Earth Hour is fast approaching. Turn your lights off on Saturday March 28 from 8:30pm- 9:30pm.
WWF says “Millions of Canadians will turn off their lights on March 28th for Earth Hour in support of action on climate change. We hope to make Earth Hour even bigger this year but we need your help! Earth Hour 2008 in Toronto. Turn off your lights on Saturday March 28, 2009 at 8:30 pm. Millions of Canadians will turn off their lights on March 28th for Earth Hour in support of action on climate change. We hope to make Earth Hour even bigger this year but we need your help! Encourage your friends and family to participate. Get your business or workplace involved. And don’t stop at turning off the lights. Think about what else can be done to reduce your footprint like taking transit, unplugging unused electrical appliances and washing your clothes in cold water. The list is endless and your action will make a big difference.”

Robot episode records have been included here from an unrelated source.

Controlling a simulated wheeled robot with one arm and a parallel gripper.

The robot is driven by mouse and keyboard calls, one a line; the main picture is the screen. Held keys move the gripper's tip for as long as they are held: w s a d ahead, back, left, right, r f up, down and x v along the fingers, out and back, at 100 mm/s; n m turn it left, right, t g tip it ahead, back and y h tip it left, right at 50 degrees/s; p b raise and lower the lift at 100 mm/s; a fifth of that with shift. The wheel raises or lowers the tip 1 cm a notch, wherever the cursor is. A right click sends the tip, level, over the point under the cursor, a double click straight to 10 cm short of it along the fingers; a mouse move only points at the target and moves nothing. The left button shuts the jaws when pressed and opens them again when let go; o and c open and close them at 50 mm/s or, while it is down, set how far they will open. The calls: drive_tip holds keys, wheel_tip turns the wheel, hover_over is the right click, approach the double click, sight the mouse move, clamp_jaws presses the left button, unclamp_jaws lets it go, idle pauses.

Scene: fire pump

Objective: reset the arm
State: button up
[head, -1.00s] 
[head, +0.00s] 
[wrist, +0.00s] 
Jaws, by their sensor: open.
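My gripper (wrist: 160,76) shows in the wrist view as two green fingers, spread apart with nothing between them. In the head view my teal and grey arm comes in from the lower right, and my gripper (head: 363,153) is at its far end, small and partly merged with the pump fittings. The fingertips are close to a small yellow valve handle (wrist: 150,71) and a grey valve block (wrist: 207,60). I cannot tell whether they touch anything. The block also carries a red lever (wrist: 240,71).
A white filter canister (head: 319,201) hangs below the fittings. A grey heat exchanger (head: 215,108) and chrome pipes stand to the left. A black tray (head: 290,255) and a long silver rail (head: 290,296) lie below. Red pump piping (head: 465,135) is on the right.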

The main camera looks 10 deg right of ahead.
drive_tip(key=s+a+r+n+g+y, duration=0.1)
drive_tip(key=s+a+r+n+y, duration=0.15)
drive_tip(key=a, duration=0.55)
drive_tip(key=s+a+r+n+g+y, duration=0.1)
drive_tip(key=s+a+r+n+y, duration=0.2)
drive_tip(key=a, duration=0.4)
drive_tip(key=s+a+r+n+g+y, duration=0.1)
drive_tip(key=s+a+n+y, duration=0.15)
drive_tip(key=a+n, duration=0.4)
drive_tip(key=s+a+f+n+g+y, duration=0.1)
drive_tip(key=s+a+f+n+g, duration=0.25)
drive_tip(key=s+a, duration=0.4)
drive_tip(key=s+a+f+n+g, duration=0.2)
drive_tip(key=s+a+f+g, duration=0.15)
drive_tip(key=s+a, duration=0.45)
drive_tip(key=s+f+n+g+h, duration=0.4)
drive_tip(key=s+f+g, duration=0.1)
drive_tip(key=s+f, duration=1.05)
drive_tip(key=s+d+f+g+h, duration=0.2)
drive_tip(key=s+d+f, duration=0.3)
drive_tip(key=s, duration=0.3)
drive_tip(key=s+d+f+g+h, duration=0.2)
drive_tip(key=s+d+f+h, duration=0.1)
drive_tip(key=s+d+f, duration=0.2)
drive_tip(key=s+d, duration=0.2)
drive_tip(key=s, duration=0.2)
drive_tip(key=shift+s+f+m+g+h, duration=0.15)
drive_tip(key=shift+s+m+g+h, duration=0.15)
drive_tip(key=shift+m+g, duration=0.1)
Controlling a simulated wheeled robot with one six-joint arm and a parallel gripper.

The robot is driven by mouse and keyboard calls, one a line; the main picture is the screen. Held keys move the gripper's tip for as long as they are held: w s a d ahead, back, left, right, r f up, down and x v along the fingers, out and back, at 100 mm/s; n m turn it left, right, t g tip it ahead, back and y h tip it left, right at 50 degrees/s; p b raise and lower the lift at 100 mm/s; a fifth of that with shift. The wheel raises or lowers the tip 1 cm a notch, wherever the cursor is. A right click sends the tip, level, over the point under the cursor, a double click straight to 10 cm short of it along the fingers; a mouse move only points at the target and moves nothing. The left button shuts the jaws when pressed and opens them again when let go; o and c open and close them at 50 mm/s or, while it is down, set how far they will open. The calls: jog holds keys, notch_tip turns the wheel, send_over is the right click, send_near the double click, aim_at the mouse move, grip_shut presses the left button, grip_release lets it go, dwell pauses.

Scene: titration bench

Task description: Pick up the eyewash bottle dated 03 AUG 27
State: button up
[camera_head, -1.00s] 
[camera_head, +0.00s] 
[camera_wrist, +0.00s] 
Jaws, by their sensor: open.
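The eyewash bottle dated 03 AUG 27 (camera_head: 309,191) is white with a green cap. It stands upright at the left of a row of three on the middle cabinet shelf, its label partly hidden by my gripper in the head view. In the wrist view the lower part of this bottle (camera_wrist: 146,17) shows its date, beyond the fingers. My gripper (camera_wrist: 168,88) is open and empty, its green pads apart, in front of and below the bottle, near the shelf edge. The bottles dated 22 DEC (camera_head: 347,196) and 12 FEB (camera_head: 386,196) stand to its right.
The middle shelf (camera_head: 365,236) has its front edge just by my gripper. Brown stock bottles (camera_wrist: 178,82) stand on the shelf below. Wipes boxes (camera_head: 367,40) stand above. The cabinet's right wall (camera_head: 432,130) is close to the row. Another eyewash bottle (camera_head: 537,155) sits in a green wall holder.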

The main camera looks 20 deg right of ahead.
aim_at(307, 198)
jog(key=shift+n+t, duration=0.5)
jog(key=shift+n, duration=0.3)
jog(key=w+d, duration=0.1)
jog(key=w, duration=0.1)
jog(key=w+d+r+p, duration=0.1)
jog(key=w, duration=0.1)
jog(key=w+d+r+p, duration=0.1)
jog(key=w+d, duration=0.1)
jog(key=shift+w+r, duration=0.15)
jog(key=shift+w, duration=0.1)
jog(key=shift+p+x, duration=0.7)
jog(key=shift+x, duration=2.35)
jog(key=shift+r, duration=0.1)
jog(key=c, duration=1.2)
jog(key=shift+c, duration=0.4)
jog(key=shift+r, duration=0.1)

Carey Toane of Strategy Magazine says “Unless you’ve been living under a rock, there’s no need to explain that the poster to the left is the work of street artist Shepard Fairey”. The “Vote Earth” concept designed for Earth Hour ‘09 is easily linked to the artist’s “Hope” portrait of Barack Obama.
Commissioned by Leo Burnett and WWF, the poster will appear in Canada in a PSA, wild posting and online as part of the first global marketing effort since Earth Hour was born in Australia three years ago, says WWF-Canada president Gerald Butts. “This is the one opportunity that citizens all over the world have to come together and say “We’re concerned about climate change,” he says, adding that the goal is to get one billion participants this year. “Shepard very cleverly picked up on the ‘light switch and vote’ concept and indicated that [this] is your way of voicing your vote on climate change.”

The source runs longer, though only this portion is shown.